Industrial Manager: Job Description, Duties and Requirements

Industrial managers require some formal education. Learn more about the education, job duties and certification options to see if this career is right for you.

As an industrial manager, your duties include monitoring the performance of production personnel as well as the quality and nature of the product they turn out. You'll need a bachelor's degree to qualify for the job, as well as relevant professional experience. Employment opportunities are expected to decline between 2014 and 2024.

Essential Information

Industrial managers have many duties. In addition to overseeing the entire production team at a processing plant or factory, they must also make sure equipment meets requirements and employees are working efficiently. Industrial managers must complete a bachelor's degree program in a field such as business administration, business management or engineering.

Required Education Bachelor's degree
Other Requirements Voluntary certification available
Projected Job Outlook (2014-2024)* Decline 4%
Median Salary (2015)* $93,940

Source:*U.S. Bureau of Labor Statistics

Job Description

Industrial managers oversee the production of a manufacturing plant or factory. This includes making sure their employees are working quickly and safely, as well as making sure all the equipment is running properly and is up to code. Industrial managers have many responsibilities so it is important that they can multitask well, can communicate well with others, and know how to strategically plan and organize. Industrial managers who prove themselves within a company can be promoted to higher positions within that company.


An industrial manager must make sure the equipment and employees are working at a rapid pace and producing the product on time. They are also in charge of coming up with methods that will help this process and ensure the company is producing quality products. Industrial managers make sure the production process is staying on budget and they also sets financial and production-related goals for the company.


Those interested in pursuing a career as an industrial manager must complete a four-year degree program, preferably in business administration, engineering, or business management. Although it is not a requirement, many industrial managers choose to earn a graduate degree. Many companies have new managers go through an intensive training period, where they learn their employer's business policies and employee management techniques.

Many industrial managers earn other credentials that put them ahead of the competition. The Association for Operations Management offers a Certified in Production and Inventory Management credential. This credential shows that the manager is competent in production operations, planning and management. In order to keep this certification, industrial managers must renew it every three years. Another popular certification for industrial managers is the Certified Manager of Quality/Organizational Excellence. This certificate is for more experienced industrial managers with ten plus years of experience and must also be renewed every three years.

Salary and Job Outlook

According to the U.S. Bureau of Labor Statistics (BLS), industrial production managers may see negative job growth between 2014 and 2024. The median annual salary earned by industrial managers, according to the BLS, was $93,940 in May 2015.

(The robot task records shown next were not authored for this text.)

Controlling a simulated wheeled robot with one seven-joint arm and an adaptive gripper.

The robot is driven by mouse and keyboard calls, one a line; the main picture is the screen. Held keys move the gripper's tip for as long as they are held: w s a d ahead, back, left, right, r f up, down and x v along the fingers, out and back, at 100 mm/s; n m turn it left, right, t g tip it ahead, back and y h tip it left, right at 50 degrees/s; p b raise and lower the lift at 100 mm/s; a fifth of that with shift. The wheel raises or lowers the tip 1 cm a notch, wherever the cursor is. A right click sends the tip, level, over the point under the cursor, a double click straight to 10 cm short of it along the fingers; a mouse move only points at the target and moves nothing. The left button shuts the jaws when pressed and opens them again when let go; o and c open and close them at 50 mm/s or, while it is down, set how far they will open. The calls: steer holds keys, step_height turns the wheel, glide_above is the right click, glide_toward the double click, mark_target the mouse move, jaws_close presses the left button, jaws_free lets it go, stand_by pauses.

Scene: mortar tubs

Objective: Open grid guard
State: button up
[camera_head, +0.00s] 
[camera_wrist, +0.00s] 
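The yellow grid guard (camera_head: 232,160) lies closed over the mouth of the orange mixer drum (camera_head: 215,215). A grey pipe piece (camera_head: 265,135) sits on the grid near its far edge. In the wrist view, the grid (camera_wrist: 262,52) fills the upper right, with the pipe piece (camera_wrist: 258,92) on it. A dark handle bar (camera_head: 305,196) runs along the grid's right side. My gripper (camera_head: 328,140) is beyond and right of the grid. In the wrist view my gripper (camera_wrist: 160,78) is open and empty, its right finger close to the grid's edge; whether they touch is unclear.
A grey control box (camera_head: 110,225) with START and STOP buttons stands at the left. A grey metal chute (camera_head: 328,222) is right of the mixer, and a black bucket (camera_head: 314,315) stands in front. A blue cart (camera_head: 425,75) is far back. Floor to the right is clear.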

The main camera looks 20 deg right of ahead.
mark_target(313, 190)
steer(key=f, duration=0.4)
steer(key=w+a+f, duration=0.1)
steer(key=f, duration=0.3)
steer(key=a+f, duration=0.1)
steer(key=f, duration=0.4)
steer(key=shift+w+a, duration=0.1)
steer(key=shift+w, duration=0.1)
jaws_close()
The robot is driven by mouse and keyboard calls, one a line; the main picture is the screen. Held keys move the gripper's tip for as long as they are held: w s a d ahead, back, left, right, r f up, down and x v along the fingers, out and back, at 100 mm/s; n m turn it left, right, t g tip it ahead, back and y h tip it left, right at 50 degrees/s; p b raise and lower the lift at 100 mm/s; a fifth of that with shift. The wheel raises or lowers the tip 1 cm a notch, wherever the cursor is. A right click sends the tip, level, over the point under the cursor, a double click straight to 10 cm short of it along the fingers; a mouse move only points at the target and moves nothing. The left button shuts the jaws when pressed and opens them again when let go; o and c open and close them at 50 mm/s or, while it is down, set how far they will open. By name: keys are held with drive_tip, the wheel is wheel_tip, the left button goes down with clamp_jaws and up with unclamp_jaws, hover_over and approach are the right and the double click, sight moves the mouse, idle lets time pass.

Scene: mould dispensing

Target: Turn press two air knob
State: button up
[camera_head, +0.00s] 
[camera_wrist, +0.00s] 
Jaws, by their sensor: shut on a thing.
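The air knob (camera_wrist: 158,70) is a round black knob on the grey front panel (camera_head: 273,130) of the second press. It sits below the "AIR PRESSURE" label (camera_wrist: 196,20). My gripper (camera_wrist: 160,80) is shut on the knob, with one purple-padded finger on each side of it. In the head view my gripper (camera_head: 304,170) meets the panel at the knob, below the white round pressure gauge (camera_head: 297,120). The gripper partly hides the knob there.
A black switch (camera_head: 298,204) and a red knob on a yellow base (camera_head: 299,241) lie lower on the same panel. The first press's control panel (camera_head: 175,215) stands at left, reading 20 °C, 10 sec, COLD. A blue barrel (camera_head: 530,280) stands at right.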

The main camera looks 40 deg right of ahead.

Because job opportunities for industrial managers are projected to steadily decline for the foreseeable future, you may want to increase your marketability in any way you can. While work experience and a mandatory bachelor's degree can get you off to a good start, you might want to consider a graduate degree program to help you stand out from the crowd. Though voluntary, one or more professional certifications can enhance your résumé and your desirability to potential employers.